9 years ago, January 23rd 2010 No: 12 Msg: #100902  
B Posts: 171
oh and my laptop offline blogging tapered off as the trip progressed, alas..


the laptop became little more than a storage device for photos & videos (still somewhat justified at that, given netbook are so small and cheap though)

and a music playing device which could have been better replaced with a portable radio because theres always great music on the radio in cuba anyway!



yes the internet is a bugger in cuba, but once the cold sweats go away and you get used to the idea... you find its a good trade in for blue skies and torquoise beaches :-)
Reply to this

9 years ago, January 23rd 2010 No: 13 Msg: #100916  
B Posts: 281
Hola! So glad you enjoyed your trip! It is fantastico! I can't wait to go back. Looking forward to reading your blogs about your experiences. Via con dias Matty! Reply to this

9 years ago, June 27th 2010 No: 14 Msg: #114217  
N Posts: 4
Hello All, I loved reading your responses so informative! Definitely making me feel much more relaxed about my impending trip to Cuba in July 2010. I am going alone and on a small budget. I intend to stay in casas and do alot of walking! I am concerned about going out at night as a young woman is it safe? If i want to go to clubs etc should I spend the extra and hire a taxi or is walking at night safe enough?
Also, since Cuba is a cash country and you have to bring enough, how did you secure it all? Did you carry all around with you? Or did you leave it in the casa? Do they have safes?

Any help here will be appreciated!
Thanks!!! Yemi Reply to this

9 years ago, June 27th 2010 No: 15 Msg: #114219  
B Posts: 171
hi yema!

they dont have safes in the casas,

i broaght some money with me in a belt with secret compartment inside it that i baught in ecuador. and just took it around on my person. when it ran out i had to get more out of the bank, this was possible thankfully but a pain in the neck because i got charged 10%!t(MISSING)ax on the conversion from euros.
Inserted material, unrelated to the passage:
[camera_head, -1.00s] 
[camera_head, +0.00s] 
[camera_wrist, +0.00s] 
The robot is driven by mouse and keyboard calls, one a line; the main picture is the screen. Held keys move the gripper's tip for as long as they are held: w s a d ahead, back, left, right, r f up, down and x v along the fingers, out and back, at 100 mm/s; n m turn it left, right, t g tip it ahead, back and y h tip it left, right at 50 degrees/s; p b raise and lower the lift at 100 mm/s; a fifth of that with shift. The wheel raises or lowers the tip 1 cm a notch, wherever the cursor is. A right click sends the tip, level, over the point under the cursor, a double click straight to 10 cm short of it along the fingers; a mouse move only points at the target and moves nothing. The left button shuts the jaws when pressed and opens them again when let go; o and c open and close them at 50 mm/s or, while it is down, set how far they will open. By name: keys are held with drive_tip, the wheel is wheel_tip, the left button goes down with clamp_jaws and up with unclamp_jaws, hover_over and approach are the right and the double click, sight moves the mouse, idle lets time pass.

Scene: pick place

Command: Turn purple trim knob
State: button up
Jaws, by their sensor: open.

obviously like anywhere theres no guarantee you wont be robbed .. but the chance is a good deal slimmer in cuba because the authorities come down extremely hard on cubans who mess with tourists in any way. i heard a storey from a cuban friend there, about a guy who was given 15 years for hitting a tourist lady and running away with her handbag. and 15 years in cuba is hard labour, not lazing around in a cell.

the casas might lose their licence if anything 'bad' were to happen with their guests and belongings, and they would never get it back, so the casa owners are very protective , they will most likely not steal anything from you. but they dont have any lockers . if you ask they will tell you, stuff doesnt get robbed around here. but still i would recommend you use reasonable caution dont leave everything lying around, tuck away your belongings in a bag or whatever so as not to tempt fate.



walking around at night is quite safe to me, compared to other latin countries though the streets are poorly lit in havana and it does feel kinda dodgy, there are often police not too far away and people dont seem to want to mess with you for reasons i mentioned. cuba does not have many drug or gun problems like just about anywhere else in the world, and so this contributes to the sense of security. however some cubans did mention to me that some streets are not really safe, so again i would recommend that you do keep your eyes open!

there are plenty of casas in havana that are in close proximity to the nightclubs so you probably dont need to take a taxi. the nightclubs always seem to have plenty of police nearby. i would sooner take taxi out of laziness rather than safety reasons.


im afraid i cannot comment on how you will be treated as a young women as i am not one of those. im a young man, so i hope a young woman can elaborate ,

but im confident that you will fall in love with cuba and its wonderful people as i have :-)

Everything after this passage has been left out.